# [What is required]
Copy every line of the data that includes the string "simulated".

★ ★ ★ ★ ★ ★ ★

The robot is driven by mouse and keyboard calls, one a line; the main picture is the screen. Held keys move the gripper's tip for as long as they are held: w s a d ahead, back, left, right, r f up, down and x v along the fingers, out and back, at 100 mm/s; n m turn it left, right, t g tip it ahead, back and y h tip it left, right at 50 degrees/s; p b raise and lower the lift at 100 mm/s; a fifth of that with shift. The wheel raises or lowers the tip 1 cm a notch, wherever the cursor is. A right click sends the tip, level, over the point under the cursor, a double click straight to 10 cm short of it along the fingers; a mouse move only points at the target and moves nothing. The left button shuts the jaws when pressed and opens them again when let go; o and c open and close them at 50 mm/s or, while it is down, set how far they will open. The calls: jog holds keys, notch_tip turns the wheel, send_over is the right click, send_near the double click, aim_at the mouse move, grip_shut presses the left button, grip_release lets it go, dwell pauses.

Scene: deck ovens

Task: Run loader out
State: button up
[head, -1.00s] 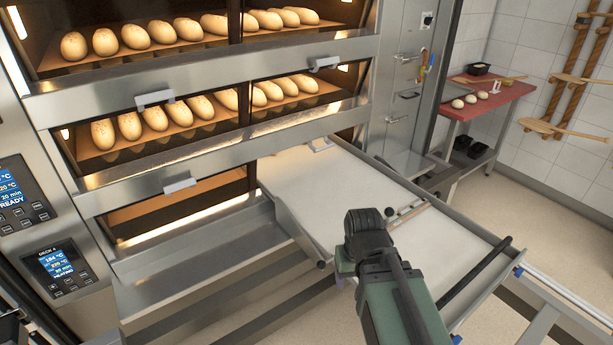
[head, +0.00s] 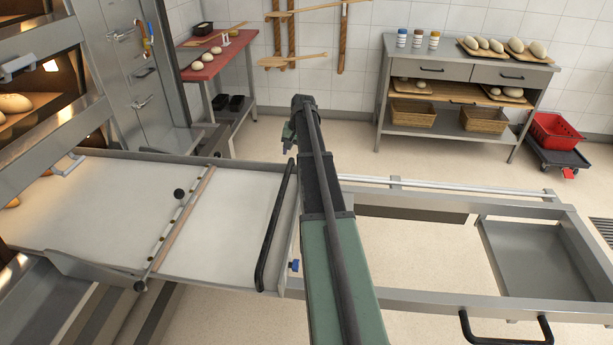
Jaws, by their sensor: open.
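The loader is a flat white belt bed (head: 95,205) in a steel frame. It reaches from the oven front at the left to its outer end, with a bare belt in view. A black bar handle (head: 274,226) runs across its outer end. A wooden strip and rail (head: 180,222) cross the belt nearer the oven. My gripper (head: 290,142) is open and empty. It is beyond the far end of the black handle and apart from it, with my arm reaching past the loader's outer end. The loader's inner end is partly out of view.
A steel rail frame (head: 440,302) with its own black handle (head: 505,335) extends right. The deck oven (head: 45,140) stands left with loaves inside. A red-topped table (head: 215,55), a shelf unit (head: 465,75) and a red crate (head: 556,133) stand behind. Open floor lies between.

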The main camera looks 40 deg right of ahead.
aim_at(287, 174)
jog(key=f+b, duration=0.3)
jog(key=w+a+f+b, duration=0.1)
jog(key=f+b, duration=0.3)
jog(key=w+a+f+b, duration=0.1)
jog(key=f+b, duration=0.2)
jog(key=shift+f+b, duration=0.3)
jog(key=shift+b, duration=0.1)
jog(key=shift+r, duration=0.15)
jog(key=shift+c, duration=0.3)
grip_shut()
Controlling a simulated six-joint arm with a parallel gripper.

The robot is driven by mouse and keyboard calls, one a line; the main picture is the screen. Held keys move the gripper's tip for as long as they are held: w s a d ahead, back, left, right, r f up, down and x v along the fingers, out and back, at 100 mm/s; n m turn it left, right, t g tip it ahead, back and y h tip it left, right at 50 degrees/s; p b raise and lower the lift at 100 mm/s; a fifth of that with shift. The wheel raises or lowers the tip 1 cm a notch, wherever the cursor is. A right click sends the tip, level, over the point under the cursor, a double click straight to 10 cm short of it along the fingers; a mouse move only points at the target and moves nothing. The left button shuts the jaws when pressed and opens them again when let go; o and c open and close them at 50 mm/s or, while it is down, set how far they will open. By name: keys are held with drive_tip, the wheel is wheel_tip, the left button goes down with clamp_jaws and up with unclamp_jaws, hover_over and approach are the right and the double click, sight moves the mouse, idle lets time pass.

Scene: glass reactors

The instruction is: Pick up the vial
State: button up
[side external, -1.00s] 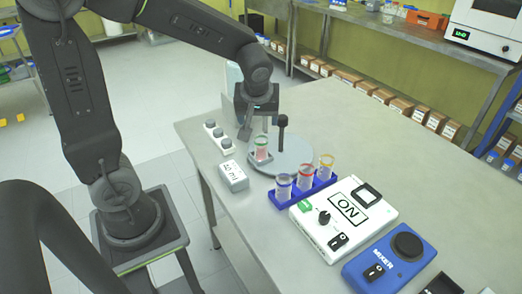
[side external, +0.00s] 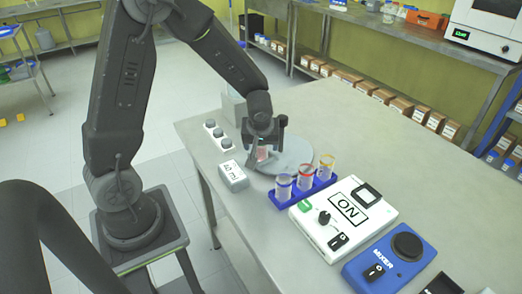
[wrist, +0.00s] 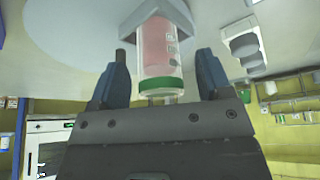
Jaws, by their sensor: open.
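The vial (side external: 262,153) holds pinkish-red contents and stands at the left side of a round grey plate (side external: 296,153); my gripper partly hides it in the side view. In the wrist view the vial (wrist: 162,45) shows a green ring at its near end, and its far end meets a grey angular holder (wrist: 128,18). My gripper (side external: 259,156) is low over the plate. In the wrist view my gripper (wrist: 163,62) is open, with one dark blue finger on each side of the vial and a visible gap to each.
A blue rack (side external: 309,190) with several ringed vials stands in front of the plate. A small display box (side external: 233,176), a knob strip (side external: 218,136), a white ON device (side external: 343,217) and a blue mixer (side external: 390,262) are nearby. The table's back right is clear.

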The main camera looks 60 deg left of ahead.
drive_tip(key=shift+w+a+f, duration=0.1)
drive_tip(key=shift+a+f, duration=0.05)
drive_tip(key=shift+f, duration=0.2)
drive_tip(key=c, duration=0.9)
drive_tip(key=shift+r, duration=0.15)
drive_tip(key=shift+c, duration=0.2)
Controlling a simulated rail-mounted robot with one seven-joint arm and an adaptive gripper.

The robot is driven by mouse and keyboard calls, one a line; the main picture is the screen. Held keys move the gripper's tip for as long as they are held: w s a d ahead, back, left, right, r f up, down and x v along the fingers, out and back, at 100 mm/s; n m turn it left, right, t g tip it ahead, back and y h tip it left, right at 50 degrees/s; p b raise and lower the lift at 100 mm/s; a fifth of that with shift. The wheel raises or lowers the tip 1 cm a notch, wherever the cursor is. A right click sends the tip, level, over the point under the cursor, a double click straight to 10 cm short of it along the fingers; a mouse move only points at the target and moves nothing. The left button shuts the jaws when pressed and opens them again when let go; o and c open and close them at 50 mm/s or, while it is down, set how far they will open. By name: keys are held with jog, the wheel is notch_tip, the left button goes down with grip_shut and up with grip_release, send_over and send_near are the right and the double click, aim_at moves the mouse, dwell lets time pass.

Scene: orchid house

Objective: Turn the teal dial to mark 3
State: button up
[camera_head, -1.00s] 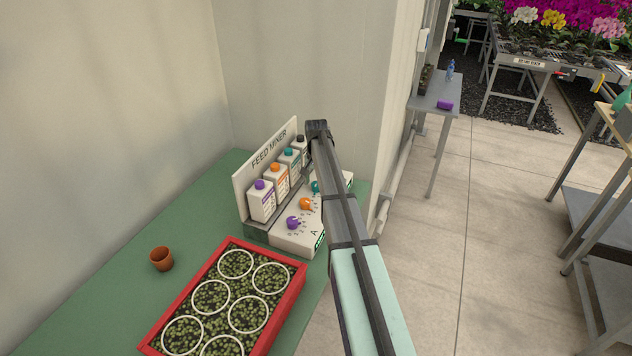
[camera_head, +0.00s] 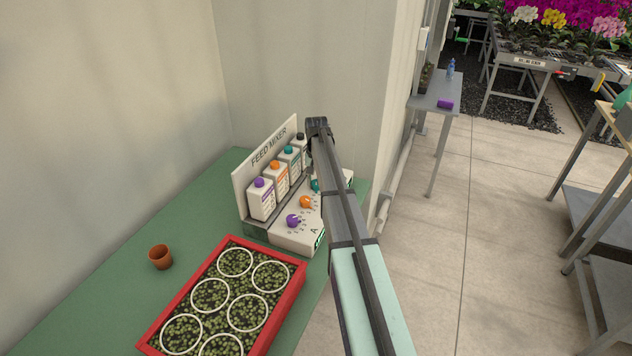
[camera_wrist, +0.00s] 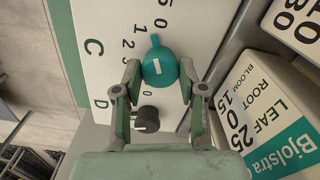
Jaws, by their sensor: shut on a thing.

★ ★ ★ ★ ★ ★ ★

# [Task solution]
Controlling a simulated six-joint arm with a parallel gripper.
Controlling a simulated rail-mounted robot with one seven-joint arm and an adaptive gripper.

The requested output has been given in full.